**Dataset rows:**
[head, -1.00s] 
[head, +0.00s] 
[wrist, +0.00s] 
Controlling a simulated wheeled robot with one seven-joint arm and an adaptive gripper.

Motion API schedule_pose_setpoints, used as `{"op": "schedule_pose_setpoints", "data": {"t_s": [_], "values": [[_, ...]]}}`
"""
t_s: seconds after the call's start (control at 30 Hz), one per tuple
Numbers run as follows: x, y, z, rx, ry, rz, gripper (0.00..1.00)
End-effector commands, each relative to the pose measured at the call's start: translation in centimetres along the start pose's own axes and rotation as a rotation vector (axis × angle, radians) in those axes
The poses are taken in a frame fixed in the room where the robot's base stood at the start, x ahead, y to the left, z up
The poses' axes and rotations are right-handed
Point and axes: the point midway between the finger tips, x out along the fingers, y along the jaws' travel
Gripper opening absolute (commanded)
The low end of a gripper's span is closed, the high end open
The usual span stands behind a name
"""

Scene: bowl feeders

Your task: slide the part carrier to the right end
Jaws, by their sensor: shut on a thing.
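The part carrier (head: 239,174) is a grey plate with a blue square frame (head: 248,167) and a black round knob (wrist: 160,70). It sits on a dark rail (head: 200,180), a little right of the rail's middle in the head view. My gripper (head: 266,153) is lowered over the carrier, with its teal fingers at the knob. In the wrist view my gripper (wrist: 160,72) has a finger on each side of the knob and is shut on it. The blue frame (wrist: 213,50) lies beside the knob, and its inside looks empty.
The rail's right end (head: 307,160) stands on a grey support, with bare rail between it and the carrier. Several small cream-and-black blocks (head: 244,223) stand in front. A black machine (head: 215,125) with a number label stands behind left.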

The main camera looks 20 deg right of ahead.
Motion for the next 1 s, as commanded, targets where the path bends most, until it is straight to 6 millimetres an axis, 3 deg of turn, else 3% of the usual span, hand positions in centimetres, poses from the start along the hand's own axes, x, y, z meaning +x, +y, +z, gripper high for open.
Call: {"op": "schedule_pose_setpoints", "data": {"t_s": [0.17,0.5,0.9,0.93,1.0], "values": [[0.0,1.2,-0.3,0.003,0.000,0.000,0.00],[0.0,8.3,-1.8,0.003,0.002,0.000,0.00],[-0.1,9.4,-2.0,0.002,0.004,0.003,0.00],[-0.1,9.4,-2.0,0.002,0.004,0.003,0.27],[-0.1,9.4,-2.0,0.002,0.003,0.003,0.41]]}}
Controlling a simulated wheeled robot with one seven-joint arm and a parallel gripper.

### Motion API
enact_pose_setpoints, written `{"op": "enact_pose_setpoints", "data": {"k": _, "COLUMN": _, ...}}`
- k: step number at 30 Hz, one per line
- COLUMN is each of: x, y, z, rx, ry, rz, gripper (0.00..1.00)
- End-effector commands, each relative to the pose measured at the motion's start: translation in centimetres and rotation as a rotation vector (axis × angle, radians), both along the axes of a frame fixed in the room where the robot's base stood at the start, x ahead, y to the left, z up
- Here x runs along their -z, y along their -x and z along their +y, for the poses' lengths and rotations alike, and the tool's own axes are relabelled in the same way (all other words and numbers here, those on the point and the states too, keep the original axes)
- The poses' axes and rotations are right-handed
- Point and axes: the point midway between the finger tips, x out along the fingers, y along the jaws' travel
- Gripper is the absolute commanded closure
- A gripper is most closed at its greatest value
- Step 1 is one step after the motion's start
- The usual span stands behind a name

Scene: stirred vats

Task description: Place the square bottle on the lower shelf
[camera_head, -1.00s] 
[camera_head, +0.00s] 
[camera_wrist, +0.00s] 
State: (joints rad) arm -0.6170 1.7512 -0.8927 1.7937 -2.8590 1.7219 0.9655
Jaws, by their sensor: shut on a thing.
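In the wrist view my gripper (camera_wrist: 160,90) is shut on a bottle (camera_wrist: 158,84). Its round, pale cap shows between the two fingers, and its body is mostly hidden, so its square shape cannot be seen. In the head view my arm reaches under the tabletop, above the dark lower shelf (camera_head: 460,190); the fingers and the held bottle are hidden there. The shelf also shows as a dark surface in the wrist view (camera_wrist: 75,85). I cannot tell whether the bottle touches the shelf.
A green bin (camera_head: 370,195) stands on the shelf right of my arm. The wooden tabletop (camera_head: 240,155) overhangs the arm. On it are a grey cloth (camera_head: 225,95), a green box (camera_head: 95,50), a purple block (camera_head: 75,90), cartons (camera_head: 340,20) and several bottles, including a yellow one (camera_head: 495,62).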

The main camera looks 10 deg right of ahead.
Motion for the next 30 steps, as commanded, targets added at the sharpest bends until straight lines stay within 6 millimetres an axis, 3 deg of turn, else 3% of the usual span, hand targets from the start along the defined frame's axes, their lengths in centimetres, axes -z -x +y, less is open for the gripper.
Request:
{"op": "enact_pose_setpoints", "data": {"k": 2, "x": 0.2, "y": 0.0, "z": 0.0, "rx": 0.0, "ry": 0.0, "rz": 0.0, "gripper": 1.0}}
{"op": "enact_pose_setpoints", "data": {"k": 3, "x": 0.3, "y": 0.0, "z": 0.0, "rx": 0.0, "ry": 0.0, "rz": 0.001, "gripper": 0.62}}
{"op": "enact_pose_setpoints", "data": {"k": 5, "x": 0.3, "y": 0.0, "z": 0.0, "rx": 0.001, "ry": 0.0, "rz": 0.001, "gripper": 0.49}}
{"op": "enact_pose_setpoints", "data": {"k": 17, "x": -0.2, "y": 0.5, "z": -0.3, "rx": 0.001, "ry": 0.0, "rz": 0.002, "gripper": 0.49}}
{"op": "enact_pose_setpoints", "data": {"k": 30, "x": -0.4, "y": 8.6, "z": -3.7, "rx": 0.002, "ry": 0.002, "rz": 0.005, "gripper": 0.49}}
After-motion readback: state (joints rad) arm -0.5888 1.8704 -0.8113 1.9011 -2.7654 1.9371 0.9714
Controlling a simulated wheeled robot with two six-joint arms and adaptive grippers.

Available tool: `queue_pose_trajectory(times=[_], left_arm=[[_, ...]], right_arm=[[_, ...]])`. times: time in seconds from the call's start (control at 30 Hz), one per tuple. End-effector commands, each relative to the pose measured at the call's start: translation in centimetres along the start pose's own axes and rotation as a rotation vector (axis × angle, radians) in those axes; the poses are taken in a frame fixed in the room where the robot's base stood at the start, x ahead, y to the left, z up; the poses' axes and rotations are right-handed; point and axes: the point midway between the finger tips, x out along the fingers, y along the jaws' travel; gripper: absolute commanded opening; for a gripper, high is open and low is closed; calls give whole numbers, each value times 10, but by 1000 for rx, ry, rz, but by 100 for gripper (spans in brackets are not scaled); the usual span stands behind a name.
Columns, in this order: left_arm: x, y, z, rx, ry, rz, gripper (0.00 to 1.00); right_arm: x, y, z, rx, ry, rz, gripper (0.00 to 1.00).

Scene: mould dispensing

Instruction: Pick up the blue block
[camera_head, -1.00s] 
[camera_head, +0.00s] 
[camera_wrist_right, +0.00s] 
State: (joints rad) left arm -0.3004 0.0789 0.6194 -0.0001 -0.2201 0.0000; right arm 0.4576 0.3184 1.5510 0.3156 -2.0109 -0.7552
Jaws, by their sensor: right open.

**Exercise goal:** Retype every record above exactly as it appears.

**Result for this task:**
[head, -1.00s] 
[head, +0.00s] 
[wrist, +0.00s] 
Controlling a simulated wheeled robot with one seven-joint arm and an adaptive gripper.

Motion API schedule_pose_setpoints, used as `{"op": "schedule_pose_setpoints", "data": {"t_s": [_], "values": [[_, ...]]}}`
"""
t_s: seconds after the call's start (control at 30 Hz), one per tuple
Numbers run as follows: x, y, z, rx, ry, rz, gripper (0.00..1.00)
End-effector commands, each relative to the pose measured at the call's start: translation in centimetres along the start pose's own axes and rotation as a rotation vector (axis × angle, radians) in those axes
The poses are taken in a frame fixed in the room where the robot's base stood at the start, x ahead, y to the left, z up
The poses' axes and rotations are right-handed
Point and axes: the point midway between the finger tips, x out along the fingers, y along the jaws' travel
Gripper opening absolute (commanded)
The low end of a gripper's span is closed, the high end open
The usual span stands behind a name
"""

Scene: bowl feeders

Your task: slide the part carrier to the right end
Jaws, by their sensor: shut on a thing.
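The part carrier (head: 239,174) is a grey plate with a blue square frame (head: 248,167) and a black round knob (wrist: 160,70). It sits on a dark rail (head: 200,180), a little right of the rail's middle in the head view. My gripper (head: 266,153) is lowered over the carrier, with its teal fingers at the knob. In the wrist view my gripper (wrist: 160,72) has a finger on each side of the knob and is shut on it. The blue frame (wrist: 213,50) lies beside the knob, and its inside looks empty.
The rail's right end (head: 307,160) stands on a grey support, with bare rail between it and the carrier. Several small cream-and-black blocks (head: 244,223) stand in front. A black machine (head: 215,125) with a number label stands behind left.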

The main camera looks 20 deg right of ahead.
Motion for the next 1 s, as commanded, targets where the path bends most, until it is straight to 6 millimetres an axis, 3 deg of turn, else 3% of the usual span, hand positions in centimetres, poses from the start along the hand's own axes, x, y, z meaning +x, +y, +z, gripper high for open.
Call: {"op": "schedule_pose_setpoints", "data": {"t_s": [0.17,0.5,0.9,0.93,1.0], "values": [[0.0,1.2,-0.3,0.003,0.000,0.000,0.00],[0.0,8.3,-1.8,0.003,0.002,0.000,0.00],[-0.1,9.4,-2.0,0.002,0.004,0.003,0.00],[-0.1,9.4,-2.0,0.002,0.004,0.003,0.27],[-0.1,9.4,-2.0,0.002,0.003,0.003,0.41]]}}
Controlling a simulated wheeled robot with one seven-joint arm and a parallel gripper.

### Motion API
enact_pose_setpoints, written `{"op": "enact_pose_setpoints", "data": {"k": _, "COLUMN": _, ...}}`
- k: step number at 30 Hz, one per line
- COLUMN is each of: x, y, z, rx, ry, rz, gripper (0.00..1.00)
- End-effector commands, each relative to the pose measured at the motion's start: translation in centimetres and rotation as a rotation vector (axis × angle, radians), both along the axes of a frame fixed in the room where the robot's base stood at the start, x ahead, y to the left, z up
- Here x runs along their -z, y along their -x and z along their +y, for the poses' lengths and rotations alike, and the tool's own axes are relabelled in the same way (all other words and numbers here, those on the point and the states too, keep the original axes)
- The poses' axes and rotations are right-handed
- Point and axes: the point midway between the finger tips, x out along the fingers, y along the jaws' travel
- Gripper is the absolute commanded closure
- A gripper is most closed at its greatest value
- Step 1 is one step after the motion's start
- The usual span stands behind a name

Scene: stirred vats

Task description: Place the square bottle on the lower shelf
[camera_head, -1.00s] 
[camera_head, +0.00s] 
[camera_wrist, +0.00s] 
State: (joints rad) arm -0.6170 1.7512 -0.8927 1.7937 -2.8590 1.7219 0.9655
Jaws, by their sensor: shut on a thing.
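In the wrist view my gripper (camera_wrist: 160,90) is shut on a bottle (camera_wrist: 158,84). Its round, pale cap shows between the two fingers, and its body is mostly hidden, so its square shape cannot be seen. In the head view my arm reaches under the tabletop, above the dark lower shelf (camera_head: 460,190); the fingers and the held bottle are hidden there. The shelf also shows as a dark surface in the wrist view (camera_wrist: 75,85). I cannot tell whether the bottle touches the shelf.
A green bin (camera_head: 370,195) stands on the shelf right of my arm. The wooden tabletop (camera_head: 240,155) overhangs the arm. On it are a grey cloth (camera_head: 225,95), a green box (camera_head: 95,50), a purple block (camera_head: 75,90), cartons (camera_head: 340,20) and several bottles, including a yellow one (camera_head: 495,62).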

The main camera looks 10 deg right of ahead.
Motion for the next 30 steps, as commanded, targets added at the sharpest bends until straight lines stay within 6 millimetres an axis, 3 deg of turn, else 3% of the usual span, hand targets from the start along the defined frame's axes, their lengths in centimetres, axes -z -x +y, less is open for the gripper.
Request:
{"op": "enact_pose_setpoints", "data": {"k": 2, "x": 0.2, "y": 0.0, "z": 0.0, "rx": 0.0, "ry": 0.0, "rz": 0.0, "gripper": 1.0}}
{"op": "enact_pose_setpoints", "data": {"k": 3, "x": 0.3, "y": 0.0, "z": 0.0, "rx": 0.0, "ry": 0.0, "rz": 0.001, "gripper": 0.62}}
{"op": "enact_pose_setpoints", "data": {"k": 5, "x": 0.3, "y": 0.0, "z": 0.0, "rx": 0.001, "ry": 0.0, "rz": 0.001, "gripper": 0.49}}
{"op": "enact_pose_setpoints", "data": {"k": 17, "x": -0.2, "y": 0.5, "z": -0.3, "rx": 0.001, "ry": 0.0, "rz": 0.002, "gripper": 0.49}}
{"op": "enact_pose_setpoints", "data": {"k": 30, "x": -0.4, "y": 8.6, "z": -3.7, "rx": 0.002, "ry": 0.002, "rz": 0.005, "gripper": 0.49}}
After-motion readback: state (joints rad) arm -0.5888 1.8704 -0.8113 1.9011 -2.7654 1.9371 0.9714
Controlling a simulated wheeled robot with two six-joint arms and adaptive grippers.

Available tool: `queue_pose_trajectory(times=[_], left_arm=[[_, ...]], right_arm=[[_, ...]])`. times: time in seconds from the call's start (control at 30 Hz), one per tuple. End-effector commands, each relative to the pose measured at the call's start: translation in centimetres along the start pose's own axes and rotation as a rotation vector (axis × angle, radians) in those axes; the poses are taken in a frame fixed in the room where the robot's base stood at the start, x ahead, y to the left, z up; the poses' axes and rotations are right-handed; point and axes: the point midway between the finger tips, x out along the fingers, y along the jaws' travel; gripper: absolute commanded opening; for a gripper, high is open and low is closed; calls give whole numbers, each value times 10, but by 1000 for rx, ry, rz, but by 100 for gripper (spans in brackets are not scaled); the usual span stands behind a name.
Columns, in this order: left_arm: x, y, z, rx, ry, rz, gripper (0.00 to 1.00); right_arm: x, y, z, rx, ry, rz, gripper (0.00 to 1.00).

Scene: mould dispensing

Instruction: Pick up the blue block
[camera_head, -1.00s] 
[camera_head, +0.00s] 
[camera_wrist_right, +0.00s] 
State: (joints rad) left arm -0.3004 0.0789 0.6194 -0.0001 -0.2201 0.0000; right arm 0.4576 0.3184 1.5510 0.3156 -2.0109 -0.7552
Jaws, by their sensor: right open.

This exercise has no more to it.